Kösem tramò, fece uccidere, confinò Principi in prigioni dorate e harem nella Casa delle Lacrime. Adoperò ogni astuzia, consumò ogni delitto in nome del potere. Fino al giorno in cui l’esasperato corpo dei Giannizzeri si ribellò. La Sultana-Schiava fu inseguita, scovata in un ripostiglio, denudata e torturata. «Secondo la Legge», sentenziò il Capo Nero degli eunuchi, facendola scaraventare sulle rocce dagli spalti di Topkapi: «la donna è un gradino più in basso dell’uomo».

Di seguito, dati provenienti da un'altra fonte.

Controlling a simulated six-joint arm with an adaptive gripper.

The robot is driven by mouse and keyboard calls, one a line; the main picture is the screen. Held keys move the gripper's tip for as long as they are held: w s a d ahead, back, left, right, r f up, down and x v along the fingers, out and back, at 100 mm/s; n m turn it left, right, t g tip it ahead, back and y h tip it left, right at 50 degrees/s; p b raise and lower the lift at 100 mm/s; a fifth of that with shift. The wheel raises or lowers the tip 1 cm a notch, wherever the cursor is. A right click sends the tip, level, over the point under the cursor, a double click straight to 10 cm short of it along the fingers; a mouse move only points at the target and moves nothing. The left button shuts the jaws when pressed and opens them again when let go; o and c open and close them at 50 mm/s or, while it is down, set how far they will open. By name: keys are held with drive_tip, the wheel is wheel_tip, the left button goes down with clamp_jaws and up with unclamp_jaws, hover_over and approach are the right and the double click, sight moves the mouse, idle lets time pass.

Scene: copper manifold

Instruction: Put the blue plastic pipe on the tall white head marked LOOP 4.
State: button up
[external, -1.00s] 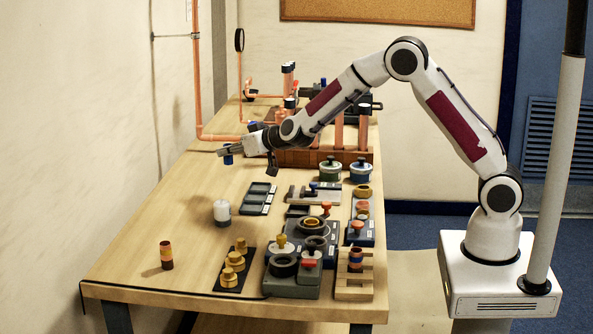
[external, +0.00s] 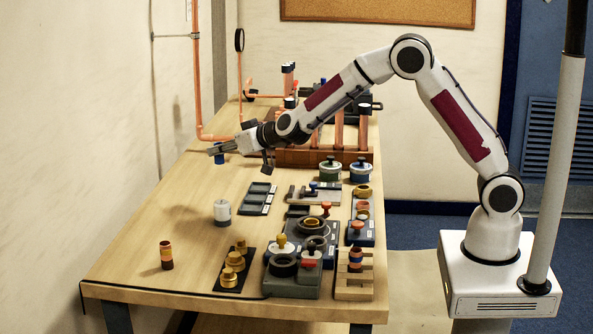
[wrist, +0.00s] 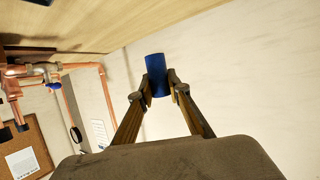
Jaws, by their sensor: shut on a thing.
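The blue plastic pipe (external: 219,158) is a short blue cylinder held in my gripper (external: 217,150) above the left part of the wooden table. In the wrist view the blue pipe (wrist: 157,76) sits between the two fingertips of my gripper (wrist: 158,88), which are shut on it. I cannot read any LOOP 4 mark, so I cannot tell which head is the tall white one.
A white and dark cylinder (external: 221,212) stands on the table nearer the front. A grey tray (external: 258,198), a board with brass rings (external: 233,270), and a striped stack (external: 166,255) are on the table. Copper pipes (external: 197,80) run up the left wall. The left tabletop is largely clear.

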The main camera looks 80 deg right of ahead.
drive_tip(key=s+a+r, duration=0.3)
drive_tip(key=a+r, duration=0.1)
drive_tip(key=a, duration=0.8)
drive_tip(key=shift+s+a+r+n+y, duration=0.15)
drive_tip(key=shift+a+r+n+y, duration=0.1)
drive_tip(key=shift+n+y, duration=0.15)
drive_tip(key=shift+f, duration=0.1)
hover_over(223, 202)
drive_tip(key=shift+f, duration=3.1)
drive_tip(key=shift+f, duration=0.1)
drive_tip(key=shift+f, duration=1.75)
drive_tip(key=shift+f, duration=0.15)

Salì al trono Mehemed IV. Aveva solo sette anni. Sua madre, Tuhran, la nemica silenziosa e ostinata di Kösem, assunse di fatto il controllo dell’Impero. Era una donna riservata e prudente, amata dalla corte e dall’harem, rispettata dai Giannizzeri. Morì poco più di otto anni dopo, chiudendo l’epoca delle Sultane-Schiave. Al marito pazzo e sterile, Ibrahim, aveva dato chissà in virtù di quale miracolo ben sei figli.
Sultane, dunque regine, ma nel recinto invalicabile ed esclusivo dell’harem. Una potenza fine a se stessa, che comunque non riguardò mai analoghe vicende di schiave oltre i confini della Turchia, né storie di donne catturate e giunte nei Paesi europei e occidentali in genere. Qui, cristianizzate volenti o nolenti, finirono per trasformare i propri nomi e cognomi, appunto, europeizzandoli, e dunque fu loro comune destino il dissolversi nel magma delle genti e delle storie continentali.

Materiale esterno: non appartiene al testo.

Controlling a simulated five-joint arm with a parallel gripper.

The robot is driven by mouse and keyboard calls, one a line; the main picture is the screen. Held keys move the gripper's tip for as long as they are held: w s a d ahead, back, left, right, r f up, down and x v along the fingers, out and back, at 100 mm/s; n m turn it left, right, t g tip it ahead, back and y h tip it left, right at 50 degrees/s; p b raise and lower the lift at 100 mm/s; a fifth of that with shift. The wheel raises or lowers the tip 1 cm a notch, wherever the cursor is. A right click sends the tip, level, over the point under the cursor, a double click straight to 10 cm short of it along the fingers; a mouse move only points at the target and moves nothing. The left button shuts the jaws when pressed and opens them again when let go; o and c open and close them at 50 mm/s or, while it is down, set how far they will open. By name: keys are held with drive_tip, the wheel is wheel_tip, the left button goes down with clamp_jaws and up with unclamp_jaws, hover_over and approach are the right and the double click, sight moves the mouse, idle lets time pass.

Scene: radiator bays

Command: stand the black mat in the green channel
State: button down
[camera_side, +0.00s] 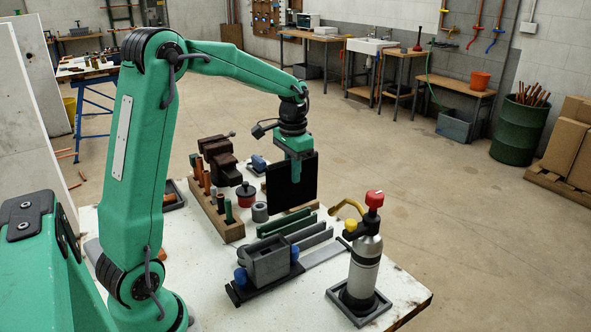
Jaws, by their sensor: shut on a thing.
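The black mat (307,180) is a thin dark panel held upright at the back of the white table. My gripper (293,170) is shut on its upper part, with one green finger in front of its face. The other finger is hidden behind the mat. The green channel (284,223) is a long, low dark-green rail lying on the table, nearer the camera than the mat and below it in the picture. It looks empty. The mat's lower edge is apart from it, close to a brown strip; whether it touches that strip I cannot tell.
Grey channels (312,239) lie in front of the green one. A grey vise-like block (265,260) with blue knobs stands front left, and a torch canister (363,265) front right. A wooden rack (216,213) of tubes and a brown vise (219,160) stand to the left.

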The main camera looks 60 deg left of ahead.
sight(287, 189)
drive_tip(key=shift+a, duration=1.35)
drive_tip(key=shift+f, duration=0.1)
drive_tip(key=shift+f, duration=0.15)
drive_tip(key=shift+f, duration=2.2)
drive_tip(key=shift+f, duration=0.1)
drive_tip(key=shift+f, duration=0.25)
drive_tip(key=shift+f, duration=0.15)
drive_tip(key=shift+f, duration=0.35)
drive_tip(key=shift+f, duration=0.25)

Tracce di nomi arabi, turchi, saraceni sono visibili ancora oggi in quelli italianizzati, ad esempio; mentre dalla metà del secolo XIX è andata scemando la paura degli sbarchi per rapina, per stupro, per cattività. Altri sbarchi oggi sono registrati dalle cronache, e sono le punte di iceberg di popolazioni spinte all’avventura sul mare dalla fame, dalle malattie, dalle guerre. Otranto non corre più il pericolo del saccheggio e del dominio.
L’immagine più clamorosa che riguarda la città dei Martiri è quella di alcuni anni fa, del giorno in cui una nave da incubo, stracarica di uomini dalle stive alla coperta, ai pennoni, si presentò alle prime luci dell’alba al cospetto del porto otrantino, reclamando il diritto al pane, al lavoro, alla vita. Erano albanesi. E gli albanesi, insieme con altre piccole etnie della dirimpettaia costa adriatica, in tante terre del Sud d’Italia, dal tempo di Scanderbeg sono chiamati anche “Schiavoni”. Un ricorso storico, ma non del tutto alla rovescia. Eclissatisi i Bey, svanite le navi da corsa, è rimasto, e non proprio in filigrana, l’orrore del commercio di carne umana, malamente celato dietro gli esilii volontari degli emigranti in cerca di fortuna. È la resa degli antichi saraceni. Ma è anche la nostra più drammatica sconfitta.